- [AVAILABLE RECORDS]:
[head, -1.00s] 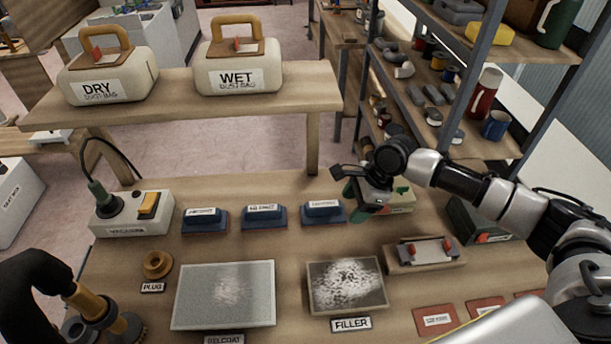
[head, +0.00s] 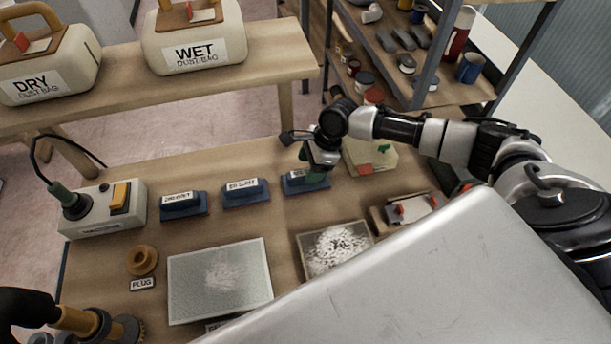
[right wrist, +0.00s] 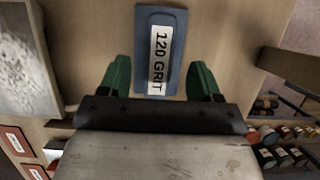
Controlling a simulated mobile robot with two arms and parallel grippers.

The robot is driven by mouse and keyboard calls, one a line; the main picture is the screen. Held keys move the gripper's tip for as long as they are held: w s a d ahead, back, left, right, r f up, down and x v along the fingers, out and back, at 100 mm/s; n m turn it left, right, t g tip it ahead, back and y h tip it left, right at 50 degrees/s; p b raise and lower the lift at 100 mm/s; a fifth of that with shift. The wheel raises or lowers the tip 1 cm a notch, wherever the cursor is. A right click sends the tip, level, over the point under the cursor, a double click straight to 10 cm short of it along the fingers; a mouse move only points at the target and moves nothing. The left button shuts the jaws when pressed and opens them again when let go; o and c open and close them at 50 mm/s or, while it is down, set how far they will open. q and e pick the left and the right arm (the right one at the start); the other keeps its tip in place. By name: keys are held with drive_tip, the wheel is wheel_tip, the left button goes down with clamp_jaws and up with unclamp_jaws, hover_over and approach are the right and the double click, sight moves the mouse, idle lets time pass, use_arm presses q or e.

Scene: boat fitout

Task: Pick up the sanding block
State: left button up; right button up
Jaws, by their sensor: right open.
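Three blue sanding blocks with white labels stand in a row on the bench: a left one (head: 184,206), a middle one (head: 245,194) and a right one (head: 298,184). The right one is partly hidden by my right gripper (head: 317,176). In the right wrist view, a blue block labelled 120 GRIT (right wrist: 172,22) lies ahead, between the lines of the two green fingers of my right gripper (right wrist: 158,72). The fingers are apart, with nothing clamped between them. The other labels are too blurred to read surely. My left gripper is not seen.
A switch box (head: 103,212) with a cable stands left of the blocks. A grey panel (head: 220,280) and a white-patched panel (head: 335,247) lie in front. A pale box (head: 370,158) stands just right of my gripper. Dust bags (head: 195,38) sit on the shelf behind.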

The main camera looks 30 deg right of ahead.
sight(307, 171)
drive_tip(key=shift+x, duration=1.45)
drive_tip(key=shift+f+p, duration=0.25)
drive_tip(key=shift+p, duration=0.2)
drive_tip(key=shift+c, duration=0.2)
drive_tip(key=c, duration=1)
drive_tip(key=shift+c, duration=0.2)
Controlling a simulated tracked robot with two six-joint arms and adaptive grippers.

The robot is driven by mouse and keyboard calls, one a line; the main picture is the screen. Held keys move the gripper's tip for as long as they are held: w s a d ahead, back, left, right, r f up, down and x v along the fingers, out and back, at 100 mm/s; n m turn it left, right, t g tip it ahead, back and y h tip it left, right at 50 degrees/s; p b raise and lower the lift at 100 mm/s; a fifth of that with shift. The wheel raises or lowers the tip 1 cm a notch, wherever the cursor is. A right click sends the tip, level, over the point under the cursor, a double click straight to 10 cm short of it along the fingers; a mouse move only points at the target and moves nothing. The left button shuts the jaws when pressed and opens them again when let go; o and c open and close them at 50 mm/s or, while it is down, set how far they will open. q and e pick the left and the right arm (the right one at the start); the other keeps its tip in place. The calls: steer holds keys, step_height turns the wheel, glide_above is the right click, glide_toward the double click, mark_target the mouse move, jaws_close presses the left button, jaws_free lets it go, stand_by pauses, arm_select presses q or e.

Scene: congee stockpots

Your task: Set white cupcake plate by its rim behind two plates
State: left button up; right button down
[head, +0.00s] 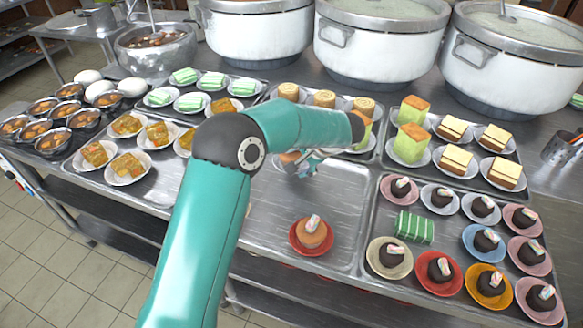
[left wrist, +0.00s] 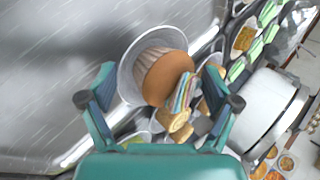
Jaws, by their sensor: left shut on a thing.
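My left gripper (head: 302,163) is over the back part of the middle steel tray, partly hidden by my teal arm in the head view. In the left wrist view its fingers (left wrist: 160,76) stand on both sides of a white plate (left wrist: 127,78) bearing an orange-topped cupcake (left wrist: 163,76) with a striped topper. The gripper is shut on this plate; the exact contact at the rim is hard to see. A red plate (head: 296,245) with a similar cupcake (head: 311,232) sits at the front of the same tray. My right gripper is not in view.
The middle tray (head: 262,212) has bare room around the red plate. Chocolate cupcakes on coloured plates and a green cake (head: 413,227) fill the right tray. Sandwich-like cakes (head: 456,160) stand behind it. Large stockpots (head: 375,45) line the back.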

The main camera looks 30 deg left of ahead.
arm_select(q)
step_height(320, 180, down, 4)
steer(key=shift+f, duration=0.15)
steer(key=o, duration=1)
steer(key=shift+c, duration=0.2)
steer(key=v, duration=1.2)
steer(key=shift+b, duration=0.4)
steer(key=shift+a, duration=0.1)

- [YOUR GOAL]: In the records above, find each line holding "Controlling" and copy it.

- [RESPONSE TO THE EXERCISE]:
Controlling a simulated mobile robot with two arms and parallel grippers.
Controlling a simulated tracked robot with two six-joint arms and adaptive grippers.

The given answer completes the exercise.